We have arrived on the Kathelijne square in Brussels, where the Romanian community in Belgium celebrates the Romanian Spring Party. On the market there is traditional Romanian food, wines, and handcraft. And of course music, because Mandinga is coming! With them another four countries will perform today, including Moldova, a country of course closely related to Romania.

For the other three countries (Switzerland, Belarus and Greece) the party is a good chance to gain some promotion. Their participation is of course presented as a nice gesture towards the Romanians, but promotion is the main reason why these delegations travelled a long way to get to Brussels.
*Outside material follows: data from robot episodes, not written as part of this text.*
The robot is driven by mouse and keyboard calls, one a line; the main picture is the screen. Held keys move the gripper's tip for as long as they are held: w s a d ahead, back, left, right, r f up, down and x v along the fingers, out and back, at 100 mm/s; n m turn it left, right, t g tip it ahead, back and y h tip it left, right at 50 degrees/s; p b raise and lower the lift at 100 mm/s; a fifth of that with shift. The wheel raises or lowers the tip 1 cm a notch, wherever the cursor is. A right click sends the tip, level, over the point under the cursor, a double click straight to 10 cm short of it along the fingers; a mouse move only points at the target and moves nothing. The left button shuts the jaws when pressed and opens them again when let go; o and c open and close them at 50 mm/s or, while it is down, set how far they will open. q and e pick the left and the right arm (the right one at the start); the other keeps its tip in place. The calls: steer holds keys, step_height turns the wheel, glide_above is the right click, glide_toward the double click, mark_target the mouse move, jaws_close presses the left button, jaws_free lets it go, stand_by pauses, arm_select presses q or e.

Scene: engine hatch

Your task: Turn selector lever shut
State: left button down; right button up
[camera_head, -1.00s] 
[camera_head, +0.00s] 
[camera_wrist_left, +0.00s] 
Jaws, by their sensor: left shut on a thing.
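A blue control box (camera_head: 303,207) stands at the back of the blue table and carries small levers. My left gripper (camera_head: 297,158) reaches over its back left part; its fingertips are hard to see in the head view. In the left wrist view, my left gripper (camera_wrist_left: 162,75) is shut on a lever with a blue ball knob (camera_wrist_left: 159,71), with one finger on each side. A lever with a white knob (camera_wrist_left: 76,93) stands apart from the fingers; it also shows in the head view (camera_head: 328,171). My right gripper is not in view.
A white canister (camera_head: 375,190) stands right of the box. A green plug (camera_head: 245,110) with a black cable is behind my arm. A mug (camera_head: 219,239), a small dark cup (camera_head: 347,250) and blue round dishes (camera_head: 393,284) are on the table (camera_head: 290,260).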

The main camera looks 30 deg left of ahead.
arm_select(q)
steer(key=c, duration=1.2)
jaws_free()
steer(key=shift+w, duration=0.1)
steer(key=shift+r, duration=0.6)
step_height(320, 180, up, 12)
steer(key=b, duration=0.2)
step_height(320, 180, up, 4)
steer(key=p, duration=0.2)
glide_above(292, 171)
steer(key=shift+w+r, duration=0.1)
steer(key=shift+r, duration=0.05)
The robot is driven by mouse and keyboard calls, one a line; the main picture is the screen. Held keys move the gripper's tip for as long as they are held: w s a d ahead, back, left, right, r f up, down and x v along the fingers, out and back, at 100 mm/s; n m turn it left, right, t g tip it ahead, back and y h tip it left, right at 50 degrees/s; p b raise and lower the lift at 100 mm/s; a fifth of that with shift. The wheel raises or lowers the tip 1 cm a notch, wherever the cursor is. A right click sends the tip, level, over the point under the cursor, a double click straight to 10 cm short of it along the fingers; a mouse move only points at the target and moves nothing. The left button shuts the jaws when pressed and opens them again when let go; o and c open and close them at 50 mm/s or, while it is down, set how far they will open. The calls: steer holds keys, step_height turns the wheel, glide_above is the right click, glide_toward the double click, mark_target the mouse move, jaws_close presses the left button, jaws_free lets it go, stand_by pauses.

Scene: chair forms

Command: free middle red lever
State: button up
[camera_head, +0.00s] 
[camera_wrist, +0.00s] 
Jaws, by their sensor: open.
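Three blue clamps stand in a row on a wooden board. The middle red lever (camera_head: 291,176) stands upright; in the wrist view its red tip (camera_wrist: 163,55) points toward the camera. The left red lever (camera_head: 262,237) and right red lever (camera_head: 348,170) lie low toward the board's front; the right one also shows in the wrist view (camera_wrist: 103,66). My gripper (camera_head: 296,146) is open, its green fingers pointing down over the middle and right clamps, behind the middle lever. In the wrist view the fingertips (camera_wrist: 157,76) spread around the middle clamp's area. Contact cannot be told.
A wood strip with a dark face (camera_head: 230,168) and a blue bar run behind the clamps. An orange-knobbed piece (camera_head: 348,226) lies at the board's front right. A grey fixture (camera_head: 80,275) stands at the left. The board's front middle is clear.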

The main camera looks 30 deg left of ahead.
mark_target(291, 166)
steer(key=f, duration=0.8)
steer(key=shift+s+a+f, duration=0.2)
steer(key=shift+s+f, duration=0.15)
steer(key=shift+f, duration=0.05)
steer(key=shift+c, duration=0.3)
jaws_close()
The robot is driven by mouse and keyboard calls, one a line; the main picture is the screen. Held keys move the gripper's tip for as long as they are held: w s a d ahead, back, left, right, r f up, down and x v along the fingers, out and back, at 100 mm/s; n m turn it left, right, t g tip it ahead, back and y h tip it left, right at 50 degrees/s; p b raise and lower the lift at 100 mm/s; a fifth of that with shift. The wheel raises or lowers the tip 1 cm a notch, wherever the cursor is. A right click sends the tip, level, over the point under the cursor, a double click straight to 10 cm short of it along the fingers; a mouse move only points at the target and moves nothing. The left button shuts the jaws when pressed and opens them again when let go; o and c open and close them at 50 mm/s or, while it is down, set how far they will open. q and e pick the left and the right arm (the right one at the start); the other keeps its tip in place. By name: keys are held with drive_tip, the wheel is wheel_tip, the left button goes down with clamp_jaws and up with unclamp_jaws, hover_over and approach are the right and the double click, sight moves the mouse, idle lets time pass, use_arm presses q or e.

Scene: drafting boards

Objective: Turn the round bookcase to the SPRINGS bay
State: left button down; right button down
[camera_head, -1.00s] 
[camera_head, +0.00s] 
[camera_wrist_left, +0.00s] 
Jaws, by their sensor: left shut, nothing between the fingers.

It raises the question whether such promotion tours actually have effect on the final results.

Eleftheria Eleftheriou from Greece did not want to say too much about that. She was accompanied the entire day by her supervisor from Universal Music, and the interview stayed quite short. Just like her performance: Eleftheriou is a new upcoming artist and she has in fact just one official song. You might as well say that Universal Music is using the Eurovision Song Contest as one big promotour, to get Eleftheriou on the international map of music.


The conversations with the Belarusian guys from Litesound went on a lot more easy and smooth. Litesound does not have a record label. They enjoyed their Romanian lunch and gave away interviews to whomever asked. “Our promotour is killing us”, stated vocalist Dmitry Karyakin, but there is no discussion that it will increase their chances. “In Belarus a lot of people know us, but we need the voters from abroad!”


Still, none of the artists seems to be able to explain how exactly the effect of promotion works. A female Azerbaijani journalist suggests to divide the focus of the promotion in a very tactful way, like her country does. “One big television performance in San Marino and you have your first twelve points”, she said. “The thing is to get into the biggest and most populair television shows, but in the smaller countries.” Along with her colleagues she has to admit though that solid proof for a correlation between promotion and success is lacking.


Meanwhile in Brussels, the concert is over. The artists have performed their song a second time at the after party, but now most of them seems to be returning to their hotel rooms. But not the Belarusian singer Jakopo Massa. “Let’s get another drink”, he suggests, and a small group of journalists and fellow-artists join him. Presumably some of the artists are just enjoying a great time of travelling. The Swiss lead vocalist Ivan Broggini raises his glass, winks and says: “This is a unique chance for us to meet so many different countries. Why do you think we have been in almost every national final?”